* EXERCISE DATA:
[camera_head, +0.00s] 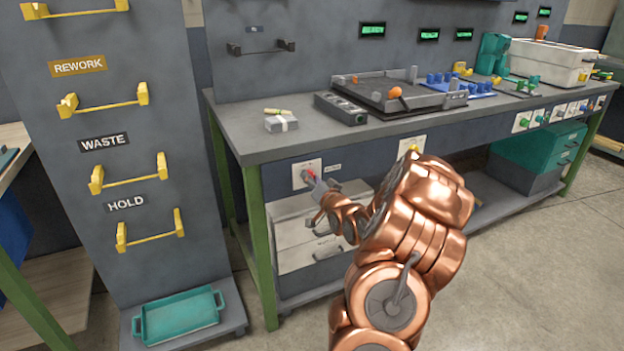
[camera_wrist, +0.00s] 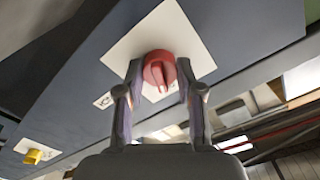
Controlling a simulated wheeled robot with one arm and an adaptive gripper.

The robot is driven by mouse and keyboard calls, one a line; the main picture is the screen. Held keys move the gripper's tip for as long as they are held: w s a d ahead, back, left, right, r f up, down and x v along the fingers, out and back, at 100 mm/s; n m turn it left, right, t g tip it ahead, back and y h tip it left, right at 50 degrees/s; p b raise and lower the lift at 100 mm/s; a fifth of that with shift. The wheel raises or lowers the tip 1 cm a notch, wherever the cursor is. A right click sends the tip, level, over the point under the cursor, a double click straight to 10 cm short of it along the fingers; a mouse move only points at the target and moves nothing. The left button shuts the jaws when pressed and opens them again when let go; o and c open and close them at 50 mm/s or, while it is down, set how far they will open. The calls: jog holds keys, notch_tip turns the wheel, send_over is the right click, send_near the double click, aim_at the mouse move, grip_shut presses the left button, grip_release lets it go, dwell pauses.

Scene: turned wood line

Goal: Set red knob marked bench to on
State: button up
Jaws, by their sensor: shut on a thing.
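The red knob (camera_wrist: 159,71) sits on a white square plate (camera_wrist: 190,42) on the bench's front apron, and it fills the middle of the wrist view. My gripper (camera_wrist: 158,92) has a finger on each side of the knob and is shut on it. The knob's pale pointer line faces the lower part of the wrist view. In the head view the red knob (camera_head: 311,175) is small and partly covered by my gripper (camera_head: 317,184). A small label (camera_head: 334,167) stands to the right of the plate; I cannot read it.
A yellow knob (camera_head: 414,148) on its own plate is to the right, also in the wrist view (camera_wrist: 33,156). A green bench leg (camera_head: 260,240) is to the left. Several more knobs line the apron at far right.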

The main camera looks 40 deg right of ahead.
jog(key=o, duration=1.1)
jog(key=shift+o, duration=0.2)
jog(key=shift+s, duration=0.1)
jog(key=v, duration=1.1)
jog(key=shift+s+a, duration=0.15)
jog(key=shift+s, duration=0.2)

---

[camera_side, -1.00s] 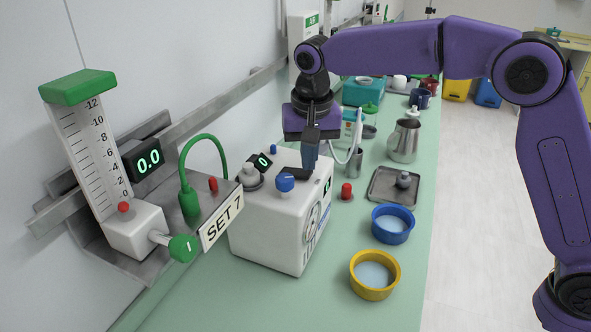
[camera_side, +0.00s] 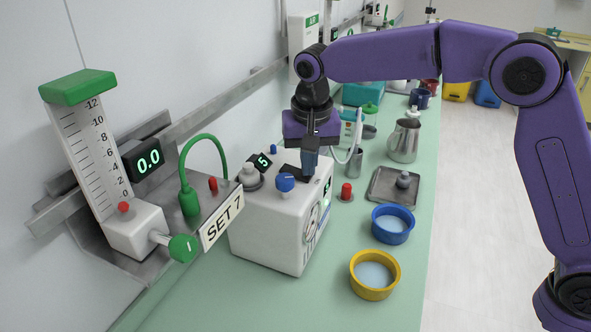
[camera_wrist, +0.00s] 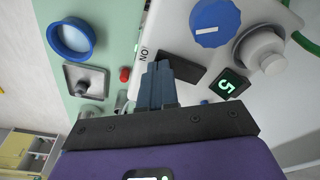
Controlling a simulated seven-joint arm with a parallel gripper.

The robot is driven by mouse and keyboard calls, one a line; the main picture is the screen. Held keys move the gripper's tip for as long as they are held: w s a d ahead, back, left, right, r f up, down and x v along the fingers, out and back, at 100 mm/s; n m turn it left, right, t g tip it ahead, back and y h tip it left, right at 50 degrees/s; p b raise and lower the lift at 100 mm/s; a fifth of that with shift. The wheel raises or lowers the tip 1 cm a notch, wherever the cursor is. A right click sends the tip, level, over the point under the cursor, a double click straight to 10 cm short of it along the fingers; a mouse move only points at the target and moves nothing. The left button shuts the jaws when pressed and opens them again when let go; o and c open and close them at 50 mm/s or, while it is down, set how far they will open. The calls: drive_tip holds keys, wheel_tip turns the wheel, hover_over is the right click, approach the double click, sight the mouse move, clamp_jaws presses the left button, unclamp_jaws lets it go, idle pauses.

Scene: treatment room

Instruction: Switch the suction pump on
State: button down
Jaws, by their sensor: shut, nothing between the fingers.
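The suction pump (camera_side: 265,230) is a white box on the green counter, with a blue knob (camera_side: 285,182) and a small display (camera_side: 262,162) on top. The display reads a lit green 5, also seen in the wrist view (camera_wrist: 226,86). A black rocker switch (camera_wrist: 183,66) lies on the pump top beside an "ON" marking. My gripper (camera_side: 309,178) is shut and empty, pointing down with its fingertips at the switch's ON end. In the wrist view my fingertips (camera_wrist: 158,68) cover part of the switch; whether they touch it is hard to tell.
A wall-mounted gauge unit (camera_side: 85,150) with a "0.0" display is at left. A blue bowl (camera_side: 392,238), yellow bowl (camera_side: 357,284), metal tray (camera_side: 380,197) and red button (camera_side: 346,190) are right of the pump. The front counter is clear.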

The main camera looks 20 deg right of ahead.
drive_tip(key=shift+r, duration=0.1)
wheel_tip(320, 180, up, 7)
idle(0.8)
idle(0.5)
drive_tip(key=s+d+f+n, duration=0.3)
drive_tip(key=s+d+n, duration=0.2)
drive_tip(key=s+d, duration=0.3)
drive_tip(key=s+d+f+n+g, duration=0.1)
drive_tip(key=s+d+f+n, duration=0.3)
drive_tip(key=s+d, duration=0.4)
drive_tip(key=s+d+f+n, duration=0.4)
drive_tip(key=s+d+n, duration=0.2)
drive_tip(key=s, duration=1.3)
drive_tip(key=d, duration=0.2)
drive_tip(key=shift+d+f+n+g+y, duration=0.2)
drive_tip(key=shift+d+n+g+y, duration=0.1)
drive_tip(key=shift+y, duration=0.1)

--

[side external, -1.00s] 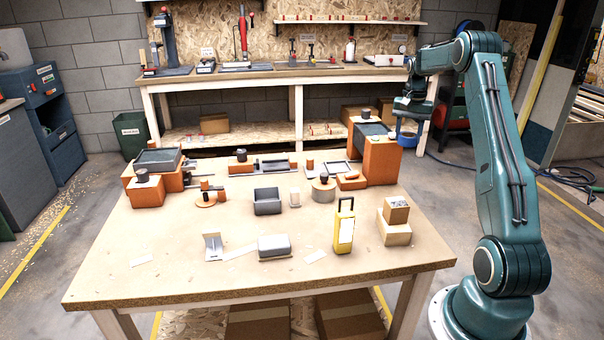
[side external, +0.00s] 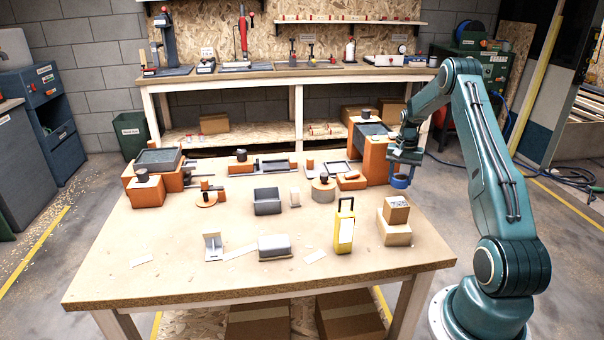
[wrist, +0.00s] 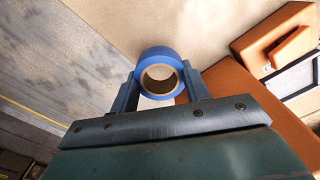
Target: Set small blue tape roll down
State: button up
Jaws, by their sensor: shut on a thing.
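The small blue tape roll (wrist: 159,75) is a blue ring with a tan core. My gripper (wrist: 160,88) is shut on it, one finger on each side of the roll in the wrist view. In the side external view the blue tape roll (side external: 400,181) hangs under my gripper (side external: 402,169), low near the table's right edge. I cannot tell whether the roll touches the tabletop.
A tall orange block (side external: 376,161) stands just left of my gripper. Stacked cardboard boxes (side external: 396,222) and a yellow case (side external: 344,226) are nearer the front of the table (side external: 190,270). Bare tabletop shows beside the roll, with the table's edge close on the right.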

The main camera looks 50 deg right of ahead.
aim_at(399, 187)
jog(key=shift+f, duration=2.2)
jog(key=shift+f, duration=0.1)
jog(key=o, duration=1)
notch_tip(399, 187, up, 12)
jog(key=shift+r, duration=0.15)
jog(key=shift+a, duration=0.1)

* GIVEN INSTRUCTION: All lines above starting at the one with "[camera_side, -1.00s]" and ending at the one with "Controlling a simulated seven-joint", inclusive, are to be printed again exactly, with the pictures left out.

* ANSWER TO THE PROBLEM:
[camera_side, -1.00s] 
[camera_side, +0.00s] 
[camera_wrist, +0.00s] 
Controlling a simulated seven-joint arm with a parallel gripper.

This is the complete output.